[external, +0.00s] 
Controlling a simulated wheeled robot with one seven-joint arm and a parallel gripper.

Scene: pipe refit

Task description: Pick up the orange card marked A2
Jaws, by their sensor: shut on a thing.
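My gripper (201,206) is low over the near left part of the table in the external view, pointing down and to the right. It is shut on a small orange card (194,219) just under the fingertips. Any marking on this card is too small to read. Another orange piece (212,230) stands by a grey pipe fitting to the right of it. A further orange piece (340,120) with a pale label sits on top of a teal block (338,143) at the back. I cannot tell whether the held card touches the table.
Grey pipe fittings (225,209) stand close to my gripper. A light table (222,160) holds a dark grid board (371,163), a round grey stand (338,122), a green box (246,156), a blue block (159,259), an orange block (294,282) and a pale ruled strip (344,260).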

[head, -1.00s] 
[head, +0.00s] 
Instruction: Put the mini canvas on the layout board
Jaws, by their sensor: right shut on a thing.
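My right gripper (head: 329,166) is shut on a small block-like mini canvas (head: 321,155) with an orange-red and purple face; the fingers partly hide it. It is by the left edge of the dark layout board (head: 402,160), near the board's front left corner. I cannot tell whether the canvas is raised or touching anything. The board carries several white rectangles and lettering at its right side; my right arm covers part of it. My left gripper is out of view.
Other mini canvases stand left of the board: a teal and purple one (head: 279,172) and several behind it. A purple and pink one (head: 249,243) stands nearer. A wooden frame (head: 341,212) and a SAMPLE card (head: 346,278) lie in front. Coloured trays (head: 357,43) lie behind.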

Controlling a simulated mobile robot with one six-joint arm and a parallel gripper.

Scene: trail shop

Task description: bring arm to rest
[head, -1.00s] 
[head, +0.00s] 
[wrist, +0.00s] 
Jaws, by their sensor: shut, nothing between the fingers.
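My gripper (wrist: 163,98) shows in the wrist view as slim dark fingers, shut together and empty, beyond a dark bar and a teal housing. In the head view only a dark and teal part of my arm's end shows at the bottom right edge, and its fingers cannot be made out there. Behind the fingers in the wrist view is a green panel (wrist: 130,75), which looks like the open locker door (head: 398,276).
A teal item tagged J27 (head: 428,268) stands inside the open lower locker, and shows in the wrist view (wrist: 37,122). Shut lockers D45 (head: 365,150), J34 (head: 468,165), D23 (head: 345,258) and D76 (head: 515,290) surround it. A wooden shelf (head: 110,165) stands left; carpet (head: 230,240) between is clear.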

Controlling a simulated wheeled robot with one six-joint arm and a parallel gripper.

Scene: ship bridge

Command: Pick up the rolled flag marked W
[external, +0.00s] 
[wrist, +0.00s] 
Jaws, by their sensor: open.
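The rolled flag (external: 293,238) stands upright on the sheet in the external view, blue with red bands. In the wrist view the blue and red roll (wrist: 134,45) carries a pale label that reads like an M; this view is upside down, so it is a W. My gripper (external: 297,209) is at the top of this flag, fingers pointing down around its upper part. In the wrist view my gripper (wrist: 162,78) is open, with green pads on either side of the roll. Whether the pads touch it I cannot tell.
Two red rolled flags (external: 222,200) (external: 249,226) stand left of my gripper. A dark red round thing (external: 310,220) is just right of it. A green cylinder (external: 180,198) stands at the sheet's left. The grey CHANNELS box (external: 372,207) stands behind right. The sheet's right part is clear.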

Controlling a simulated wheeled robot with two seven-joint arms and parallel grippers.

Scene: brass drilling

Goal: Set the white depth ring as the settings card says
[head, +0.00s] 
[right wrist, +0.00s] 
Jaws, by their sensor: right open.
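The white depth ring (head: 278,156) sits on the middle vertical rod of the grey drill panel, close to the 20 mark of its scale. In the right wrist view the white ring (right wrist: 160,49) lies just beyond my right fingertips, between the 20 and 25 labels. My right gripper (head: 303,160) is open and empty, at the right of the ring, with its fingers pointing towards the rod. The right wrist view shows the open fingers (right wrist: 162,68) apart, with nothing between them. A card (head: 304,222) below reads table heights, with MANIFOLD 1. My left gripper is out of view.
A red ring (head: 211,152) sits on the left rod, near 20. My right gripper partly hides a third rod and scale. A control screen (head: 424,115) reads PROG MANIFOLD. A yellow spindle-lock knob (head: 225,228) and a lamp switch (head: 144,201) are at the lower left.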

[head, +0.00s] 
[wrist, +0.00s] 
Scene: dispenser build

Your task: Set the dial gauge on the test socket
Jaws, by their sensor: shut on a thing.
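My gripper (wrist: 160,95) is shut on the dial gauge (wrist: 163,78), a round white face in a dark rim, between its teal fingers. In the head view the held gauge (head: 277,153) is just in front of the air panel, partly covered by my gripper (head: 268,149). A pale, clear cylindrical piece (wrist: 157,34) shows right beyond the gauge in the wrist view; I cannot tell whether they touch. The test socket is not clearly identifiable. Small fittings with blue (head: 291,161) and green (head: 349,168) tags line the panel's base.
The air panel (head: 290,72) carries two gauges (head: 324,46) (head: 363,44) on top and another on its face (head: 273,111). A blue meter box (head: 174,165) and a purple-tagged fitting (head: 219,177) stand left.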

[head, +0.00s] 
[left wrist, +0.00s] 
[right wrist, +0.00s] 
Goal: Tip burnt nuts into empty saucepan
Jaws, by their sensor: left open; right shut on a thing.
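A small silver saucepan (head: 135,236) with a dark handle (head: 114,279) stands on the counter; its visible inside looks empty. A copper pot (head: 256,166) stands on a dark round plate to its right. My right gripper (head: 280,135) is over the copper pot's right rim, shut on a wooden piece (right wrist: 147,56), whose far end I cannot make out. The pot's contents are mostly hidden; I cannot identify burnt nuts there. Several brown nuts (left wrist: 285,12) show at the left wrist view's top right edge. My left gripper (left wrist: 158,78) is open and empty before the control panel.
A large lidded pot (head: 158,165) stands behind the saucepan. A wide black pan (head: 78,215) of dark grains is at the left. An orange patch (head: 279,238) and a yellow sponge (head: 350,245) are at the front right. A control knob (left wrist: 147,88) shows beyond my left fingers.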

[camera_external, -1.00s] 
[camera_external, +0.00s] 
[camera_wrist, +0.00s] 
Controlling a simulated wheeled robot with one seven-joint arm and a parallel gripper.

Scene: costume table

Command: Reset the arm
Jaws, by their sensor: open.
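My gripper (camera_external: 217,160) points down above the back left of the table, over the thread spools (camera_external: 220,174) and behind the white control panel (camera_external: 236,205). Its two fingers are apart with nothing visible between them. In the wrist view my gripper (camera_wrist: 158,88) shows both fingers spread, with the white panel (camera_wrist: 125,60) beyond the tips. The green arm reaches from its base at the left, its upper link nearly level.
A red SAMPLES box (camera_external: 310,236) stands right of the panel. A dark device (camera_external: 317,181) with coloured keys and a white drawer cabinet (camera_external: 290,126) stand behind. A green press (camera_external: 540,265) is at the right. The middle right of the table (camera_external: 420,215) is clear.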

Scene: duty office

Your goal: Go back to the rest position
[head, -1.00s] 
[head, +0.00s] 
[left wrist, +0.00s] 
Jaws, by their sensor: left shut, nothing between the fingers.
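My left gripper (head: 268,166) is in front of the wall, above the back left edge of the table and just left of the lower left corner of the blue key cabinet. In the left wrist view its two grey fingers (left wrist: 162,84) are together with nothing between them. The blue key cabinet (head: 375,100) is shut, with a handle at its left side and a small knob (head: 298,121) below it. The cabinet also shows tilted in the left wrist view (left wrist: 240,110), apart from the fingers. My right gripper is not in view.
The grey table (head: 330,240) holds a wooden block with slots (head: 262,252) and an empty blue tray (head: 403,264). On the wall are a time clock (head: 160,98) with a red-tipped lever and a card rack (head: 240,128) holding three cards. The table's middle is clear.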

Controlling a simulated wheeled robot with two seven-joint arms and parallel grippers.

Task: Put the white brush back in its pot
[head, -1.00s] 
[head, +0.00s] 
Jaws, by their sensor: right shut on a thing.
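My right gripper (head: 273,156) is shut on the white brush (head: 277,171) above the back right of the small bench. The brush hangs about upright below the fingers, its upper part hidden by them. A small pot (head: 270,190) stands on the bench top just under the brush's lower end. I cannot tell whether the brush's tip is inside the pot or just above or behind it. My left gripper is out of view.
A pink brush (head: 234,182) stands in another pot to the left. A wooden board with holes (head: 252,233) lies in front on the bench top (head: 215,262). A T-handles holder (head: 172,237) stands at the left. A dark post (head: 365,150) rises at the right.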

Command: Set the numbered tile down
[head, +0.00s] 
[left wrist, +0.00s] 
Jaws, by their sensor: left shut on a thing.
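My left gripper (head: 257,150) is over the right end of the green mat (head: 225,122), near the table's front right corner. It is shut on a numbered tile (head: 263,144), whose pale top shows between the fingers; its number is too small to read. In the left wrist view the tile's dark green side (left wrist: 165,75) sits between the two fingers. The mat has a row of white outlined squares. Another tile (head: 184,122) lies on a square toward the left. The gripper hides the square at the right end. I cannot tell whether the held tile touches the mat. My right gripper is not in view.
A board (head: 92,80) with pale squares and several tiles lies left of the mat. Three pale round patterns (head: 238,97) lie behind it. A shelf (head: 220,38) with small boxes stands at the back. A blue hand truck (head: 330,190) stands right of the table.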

____________________

> [GIVEN TASK]
Filter lines by "marked" and return each hit.

> [OUTPUT OF THE EXERCISE]
Task description: Pick up the orange card marked A2
Command: Pick up the rolled flag marked W

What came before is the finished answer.